CIDs to start collecting tax. Soon two community improvement districts in Wichita will start collecting their additional sales tax, and so a Wichita city webpage is now available to warn consumers of the extra taxes they’ll pay at these merchants. There were some — like me — who wanted the city to have a policy of stronger consumer protection, such as a sign at the entry to a merchant, but city council members recognized, as did developers, that this full disclosure would be bad for business. The website disclosure allows the city to say it’s doing its job warning consumers, but the website is such a weak form of disclosure that it is nearly meaningless. Still, it satisfies council members like Jeff Longwell, who expressed concern that Wichitans would be “confused” by signs at merchants. You see, some CIDs may charge different amounts of extra tax, and Longwell thought informing shoppers of these different rates would confuse them. It seems that Longwell doesn’t have a very high opinion of the cognitive processing abilities of the people of Wichita, and it’s not the first time he’s expressed this sentiment. A few years ago when citizens complained that documents were not made available until just hours before a city council meeting, Longwell said he doubted citizens would read them anyway. See Wichita Council Member Jeff Longwell: We Can, and Do, Read. … For more on the CID disclosure issue, see In Wichita, two large community improvement districts proposed.
Wichita City Council. This week the Wichita City Council considers these items: A facade improvement program loan is requested for a building at 1525 E. Douglas to house GLMV Architecture.

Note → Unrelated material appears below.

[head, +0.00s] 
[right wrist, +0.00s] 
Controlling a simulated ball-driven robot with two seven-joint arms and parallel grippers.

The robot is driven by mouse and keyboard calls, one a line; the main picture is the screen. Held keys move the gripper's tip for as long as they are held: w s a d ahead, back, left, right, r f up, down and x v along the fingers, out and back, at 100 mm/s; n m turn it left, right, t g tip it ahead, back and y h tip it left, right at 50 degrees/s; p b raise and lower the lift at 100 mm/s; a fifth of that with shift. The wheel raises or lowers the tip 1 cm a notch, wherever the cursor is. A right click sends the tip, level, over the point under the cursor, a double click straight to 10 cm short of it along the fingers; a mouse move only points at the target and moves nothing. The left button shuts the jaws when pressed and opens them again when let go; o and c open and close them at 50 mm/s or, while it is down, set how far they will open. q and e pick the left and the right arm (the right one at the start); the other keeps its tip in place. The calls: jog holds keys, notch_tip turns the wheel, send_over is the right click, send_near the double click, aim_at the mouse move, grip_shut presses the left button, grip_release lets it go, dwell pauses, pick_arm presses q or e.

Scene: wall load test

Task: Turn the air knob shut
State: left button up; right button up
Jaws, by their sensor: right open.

This action will loan $500,000 for the purposes of sprucing up the outside of the building, with that amount, plus interest, to be paid back in the form of special assessments collected with the regular property tax. It’s similar to the special assessment financing used in new housing developments, but here applied to existing structures. Interestingly, the city documents proclaim a “gap,” meaning that “applicants show a financial need for public assistance in order to complete the project, based on the owner’s ability to finance the project and assuming a market-based return on investment.” In other words, private financing was not available, so the city steps in, and we have another example of the city investing in money-losing projects. Although it is likely the city will be paid back, the program also includes a $30,000 grant for this project. That, of course, is a gift from Wichita taxpayers made by the city council, and will not be paid back. … The council will be asked to decide whether to proceed with a new airport terminal costing $160 million and parking facilities costing $40 million. It’s said by city leaders that this will not cost Wichita taxpayers a thing. That is, unless you use the airport or paid any taxes to the federal government. Federal grants are a source of some funds for the airport, and are thought by city leaders to be free money, without cost. … On a consent agenda item, we learn that the bridge over the Big Ditch is going to cost more, as a supplemental agreement for $521,369 in additional funds for the planning of the bridge is requested. The reason, according to the city is “additional work is needed to comply with Federal requirements.” This is just the planning, not the actual construction of the bridge. So far the budget for planning and design is $5,219,145. … Also on the consent agenda is something that’s become not unusual: the need to repeal an ordinance and replace it with a corrected ordinance. … As always, the agenda packet is available at Wichita city council agendas.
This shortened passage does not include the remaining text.